BIN: Pangdam dan Kapolda Sudah Diingatkan

Author : Humas | Senin, 02 Juli 2007 | Suara Karya - Suara Karya

JAKARTA (Suara Karya): Badan Intelijen Negara (BIN) mengaku sudah menginformasikan kepada Pangdam XVI Pattimura dan Kapolda Maluku tentang kemungkinan penyusupan simpatisan Republik Maluku Selatan (RMS) saat digelarnya acara kenegaraan yang dihadiri Presiden Susilo Bambang Yudhoyono (SBY), Jumat (29/6) lalu, di Ambon, Maluku.

Staf Khusus Kepala BIN Janzi Sofyan, kepada wartawan, di Restoran Dapur Sunda, Jl.Gatot Subroto, Jakarta, Minggu (1/7), mengatakan, temuan BIN mengenai rencana aksi pendukung RMS itu telah dipaparkan dalam rapat internal bersama Pangdam XVI Pattimura Mayjen TNI Sudarmaidy Soebandi, Kapolda Maluku Brigjen Pol Gatot Guntur Setiawan, sebelum kedatangan Presiden SBY di Ambon.

 

"Sebenarnya jauh hari sebelum SBY datang, Mensesneg mengundang Gubernur Maluku, Pangdam, Kapolda untuk memaparkan kesiapan-kesiapan unsur menyambut kedatangan SBY," ujar Janzi. Karena itu dia menolak BIN disebut sebagai pihak paling bersalah dalam kasus penyusupan pendukung RMS pada puncak peringatan Hari Keluarga Nasional (Harganas) di Ambon itu.

Dalam rapat tersebut, kata dia, dipaparkan hal-hal apa saja yang pantas maupun tidak pantas dalam susunan acara Harganas XVI di Ambon. Susunan acara itu adalah tanggung jawab Gubernur Maluku Karel Albert Ralahalu.

Menurut Janzi Sofyan, dalam rapat itu juga BIN telah mengingatkan bahwa ada tiga hal (informasi) yang harus diperhatikan secara khusus dalam menyambut kedatangan Presiden. Pertama, RMS akan melakukan aksi pengibaran bendera. Kedua, akan ada demonstrasi dari kalangan pengungsi. Ketiga, ada demonstrasi soal lingkungan hidup. "Dari segi intelijen semua sudah disampaikan. Dari Menkopolkam juga sudah dipaparkan tiga hal itu harus diwaspadai."

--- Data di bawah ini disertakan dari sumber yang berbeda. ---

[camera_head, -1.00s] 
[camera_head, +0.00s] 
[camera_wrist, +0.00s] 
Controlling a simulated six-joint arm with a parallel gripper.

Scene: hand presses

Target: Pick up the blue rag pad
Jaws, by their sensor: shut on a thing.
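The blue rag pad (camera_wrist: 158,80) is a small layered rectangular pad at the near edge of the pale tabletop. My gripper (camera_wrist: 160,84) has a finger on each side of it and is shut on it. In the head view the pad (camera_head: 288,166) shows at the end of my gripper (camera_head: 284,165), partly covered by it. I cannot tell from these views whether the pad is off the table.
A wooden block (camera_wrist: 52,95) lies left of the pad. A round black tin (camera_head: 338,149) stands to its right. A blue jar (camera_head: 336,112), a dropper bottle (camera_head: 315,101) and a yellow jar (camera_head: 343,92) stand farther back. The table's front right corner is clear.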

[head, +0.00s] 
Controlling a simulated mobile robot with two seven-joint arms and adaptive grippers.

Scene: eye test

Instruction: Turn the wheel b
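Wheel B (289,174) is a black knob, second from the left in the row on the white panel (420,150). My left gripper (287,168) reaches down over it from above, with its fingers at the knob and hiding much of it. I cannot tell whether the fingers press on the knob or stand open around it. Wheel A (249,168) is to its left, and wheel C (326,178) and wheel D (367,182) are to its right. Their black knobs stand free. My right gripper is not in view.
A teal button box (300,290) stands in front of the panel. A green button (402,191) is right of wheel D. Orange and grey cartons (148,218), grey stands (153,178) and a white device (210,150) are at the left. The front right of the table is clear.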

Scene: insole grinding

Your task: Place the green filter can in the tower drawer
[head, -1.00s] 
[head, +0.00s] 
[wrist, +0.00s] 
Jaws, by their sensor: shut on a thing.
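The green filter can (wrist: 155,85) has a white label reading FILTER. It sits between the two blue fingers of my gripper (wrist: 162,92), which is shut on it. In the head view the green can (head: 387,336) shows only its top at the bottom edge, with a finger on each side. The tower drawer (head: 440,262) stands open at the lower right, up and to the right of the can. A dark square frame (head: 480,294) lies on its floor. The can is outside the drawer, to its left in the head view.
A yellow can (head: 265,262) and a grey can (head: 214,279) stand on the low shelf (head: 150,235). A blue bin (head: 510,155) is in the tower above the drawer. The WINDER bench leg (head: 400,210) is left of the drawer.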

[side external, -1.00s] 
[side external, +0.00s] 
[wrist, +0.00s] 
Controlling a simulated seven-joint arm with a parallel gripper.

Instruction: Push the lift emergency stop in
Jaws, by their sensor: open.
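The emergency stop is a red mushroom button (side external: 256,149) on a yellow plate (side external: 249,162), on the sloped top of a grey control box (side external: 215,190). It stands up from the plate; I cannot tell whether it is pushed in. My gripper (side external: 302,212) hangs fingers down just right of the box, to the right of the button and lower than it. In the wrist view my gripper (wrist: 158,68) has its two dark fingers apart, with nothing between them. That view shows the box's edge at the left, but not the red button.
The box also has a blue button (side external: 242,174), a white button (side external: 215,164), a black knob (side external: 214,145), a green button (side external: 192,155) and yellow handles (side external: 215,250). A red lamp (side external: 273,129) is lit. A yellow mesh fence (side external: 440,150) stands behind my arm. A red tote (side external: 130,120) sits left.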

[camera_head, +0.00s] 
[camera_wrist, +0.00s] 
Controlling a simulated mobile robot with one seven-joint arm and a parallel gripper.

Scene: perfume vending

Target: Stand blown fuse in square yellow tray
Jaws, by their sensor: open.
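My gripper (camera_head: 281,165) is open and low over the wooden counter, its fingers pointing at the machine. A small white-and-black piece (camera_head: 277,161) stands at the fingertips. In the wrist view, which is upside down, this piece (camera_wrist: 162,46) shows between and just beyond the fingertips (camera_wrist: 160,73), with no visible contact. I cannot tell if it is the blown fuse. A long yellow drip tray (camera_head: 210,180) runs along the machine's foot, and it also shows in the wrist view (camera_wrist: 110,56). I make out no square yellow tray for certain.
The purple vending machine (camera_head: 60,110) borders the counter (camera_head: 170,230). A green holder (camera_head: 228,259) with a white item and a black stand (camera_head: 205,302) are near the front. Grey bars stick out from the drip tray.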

Karena itu, kata Janzi, pihaknya menyesalkan adanya statemen dari berbagai pihak yang terkesan menyalahkan BIN terkait pengibaran bendera RMS di depan Presiden SBY. Lagi pula, menurut dia, BIN tidak memiliki kekuatan untuk melakukan eksekutor. "Kami hanya memberikan informasi. Polisi yang antisipasi," ujarnya.

BIN, ujarnya lagi, meminta kasus pembentangan bendera RMS oleh sekelompok penari cakalele itu diusut tuntas. "Pengamanan Presiden sendiri terdiri dari tiga ring. Ring Polri, TNI, dan Paspampres. Tiba-tiba kok bisa masuk anggota RMS. Ini pertanyaan besar," kata Jazi.

Kepolisian, katanya, harus bisa mengusut tuntas kasus ini, termasuk meminta pertanggungjawab penyusun acara sesi kesenian, yakni Walikota Ambon M Jopi Papilaja.

Siap Beri Sanksi

Panglima TNI Marsekal Djoko Suyanto dalam jumpa pers bersama Kapolri Jenderal Pol Sutanto, di Kantor Menko Polhukkam di Jakarta, Sabtu (30/6), menegaskan, dalam waktu dekat akan memberikan sanksi, termasuk pencopotan kepada pejabat keamanan yang dianggap paling bertanggung jawab atas kelalaian dalam insiden penyusupan simpatisan RMS ke dalam acara kenegaraan yang dihadiri Presiden.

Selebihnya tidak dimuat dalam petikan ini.